Bill, of course, what you say is true but if you can squeeze one more ounce of magic out of a hobby then why not do it if you have the technology to do it.

Of course I know that ripping from DTS and downmixing to SQ quad looses some detail when compared to the original DTS file. But if you have a quad amp you need material to show off your amp and this is why I do it.

For good seperation though you do need a late model quad amplifier where the seperation is much better than the earlier ones because they used full logic chips in the last days but it was already too late because the consumer was fed up. And if you are lucky enough to have a Tate decoder then you can achieve almost discrete sound but they cost big dollars on Ebay when they show up. I have also been told that Dolby Pro Logic II decoders work like a charm as well with an SQ source, but have not tried that myself.

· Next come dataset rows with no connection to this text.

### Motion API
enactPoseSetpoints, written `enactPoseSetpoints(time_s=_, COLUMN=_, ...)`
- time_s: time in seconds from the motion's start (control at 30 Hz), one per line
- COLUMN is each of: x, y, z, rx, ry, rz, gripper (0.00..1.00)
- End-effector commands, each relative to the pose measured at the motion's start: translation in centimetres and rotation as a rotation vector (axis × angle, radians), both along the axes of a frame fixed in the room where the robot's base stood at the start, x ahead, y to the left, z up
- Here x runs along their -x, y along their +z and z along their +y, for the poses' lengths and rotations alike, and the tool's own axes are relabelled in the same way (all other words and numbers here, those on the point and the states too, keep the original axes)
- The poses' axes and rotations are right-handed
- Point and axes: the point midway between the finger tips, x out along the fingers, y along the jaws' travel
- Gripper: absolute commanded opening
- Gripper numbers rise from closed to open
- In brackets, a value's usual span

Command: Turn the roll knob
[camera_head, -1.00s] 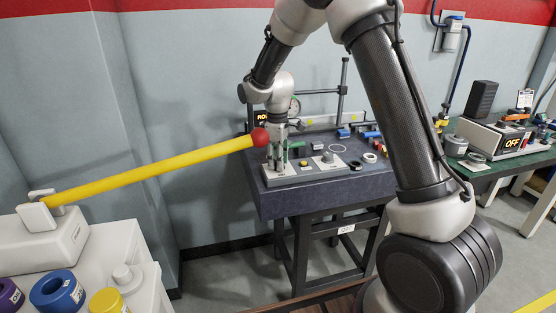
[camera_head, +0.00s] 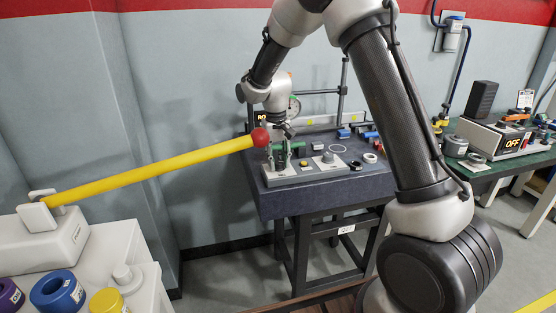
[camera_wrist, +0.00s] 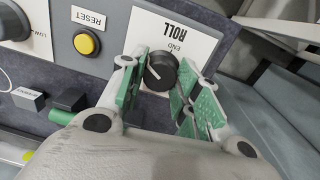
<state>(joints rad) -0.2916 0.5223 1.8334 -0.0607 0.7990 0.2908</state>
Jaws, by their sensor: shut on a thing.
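The roll knob (camera_wrist: 161,72) is a round black knob with a white pointer line. It sits on a white plate labelled ROLL (camera_wrist: 178,40) and END, which appears upside down in the wrist view. My gripper (camera_wrist: 166,78) has green-padded fingers on either side of the knob and is shut on it. In the head view my gripper (camera_head: 283,150) is down at the left end of the grey panel on the dark bench (camera_head: 330,190).
A yellow RESET button (camera_wrist: 87,42) is on the panel beside the knob. A gauge stand (camera_head: 343,100) rises behind.

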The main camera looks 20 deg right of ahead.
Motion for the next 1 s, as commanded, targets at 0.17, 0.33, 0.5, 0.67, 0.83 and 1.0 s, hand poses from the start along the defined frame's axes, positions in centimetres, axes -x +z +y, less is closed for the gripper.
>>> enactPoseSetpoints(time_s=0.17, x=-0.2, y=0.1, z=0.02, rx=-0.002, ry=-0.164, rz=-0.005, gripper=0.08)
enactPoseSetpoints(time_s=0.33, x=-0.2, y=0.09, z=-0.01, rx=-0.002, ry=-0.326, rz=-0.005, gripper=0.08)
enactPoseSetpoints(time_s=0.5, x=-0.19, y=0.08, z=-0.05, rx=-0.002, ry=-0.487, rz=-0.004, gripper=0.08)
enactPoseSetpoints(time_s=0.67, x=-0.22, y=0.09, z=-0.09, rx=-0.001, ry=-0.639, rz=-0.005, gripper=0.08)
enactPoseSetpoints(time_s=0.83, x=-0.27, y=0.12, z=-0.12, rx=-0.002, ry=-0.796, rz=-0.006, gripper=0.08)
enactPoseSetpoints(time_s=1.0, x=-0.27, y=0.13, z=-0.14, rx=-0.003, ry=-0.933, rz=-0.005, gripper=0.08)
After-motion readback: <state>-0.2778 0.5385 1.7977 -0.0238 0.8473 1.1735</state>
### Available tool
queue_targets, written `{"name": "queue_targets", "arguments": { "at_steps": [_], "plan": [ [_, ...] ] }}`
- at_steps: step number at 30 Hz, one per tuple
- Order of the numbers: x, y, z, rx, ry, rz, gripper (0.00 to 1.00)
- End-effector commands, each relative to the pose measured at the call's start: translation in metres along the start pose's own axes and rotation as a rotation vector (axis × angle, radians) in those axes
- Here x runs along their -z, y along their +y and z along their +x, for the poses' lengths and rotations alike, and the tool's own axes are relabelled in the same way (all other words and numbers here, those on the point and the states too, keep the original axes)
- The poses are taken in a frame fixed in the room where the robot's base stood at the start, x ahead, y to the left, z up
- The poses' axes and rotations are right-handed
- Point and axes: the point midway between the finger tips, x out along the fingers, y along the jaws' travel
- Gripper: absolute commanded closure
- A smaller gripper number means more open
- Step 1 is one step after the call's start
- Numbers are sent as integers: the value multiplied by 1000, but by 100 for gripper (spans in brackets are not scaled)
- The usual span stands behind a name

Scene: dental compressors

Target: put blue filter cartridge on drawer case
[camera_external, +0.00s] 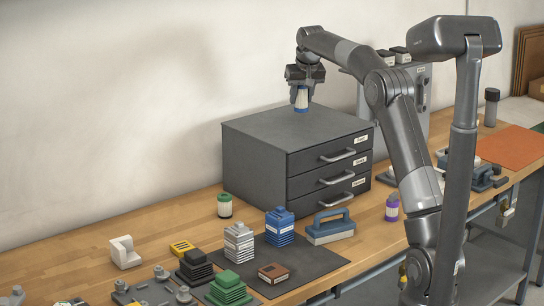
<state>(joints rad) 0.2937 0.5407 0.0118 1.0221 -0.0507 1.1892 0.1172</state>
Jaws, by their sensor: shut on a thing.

But it is like Bill said, rather complicated to do for the average person but still feasible. I was just wondering if anyone had ever tried something like this for their films.
 
Posted by Bill Brandenstein (Member # 892) on June 25, 2010, 01:19 AM:
 
The main thing is that it provides you enjoyment and a means to be creative. So carry on, even if you're a contingent of one! But who knows? Maybe someone else will happen upon this who does Quad as well as Super 8.
 
Posted by Barrie Didham (Member # 1741) on June 25, 2010, 01:52 AM:
 
I like quad myself and remember afew dvd,s came out with SQ and QS sound.
With some work i quess you could add quad to a two track super 8 film.
One of these would help since you can sync it
 -
 
Posted by Joe McAllister (Member # 825) on June 26, 2010, 04:43 PM:
 
This thread has reminded me that I have often wondered if a pseudo stereo system from the 50's called Perspecta sound could be adapted for home use.
This used a mono optical track with sub sonic frequencies that prompted the amplifier to pan the sound to different speakers simulating stereo. The idea was that these prints could be shown either in cinemas with standard equipment or those that could decode the "stereo" information.
"Invasion of the Body Snatchers" and "To Catch a Thief" were issued in this format.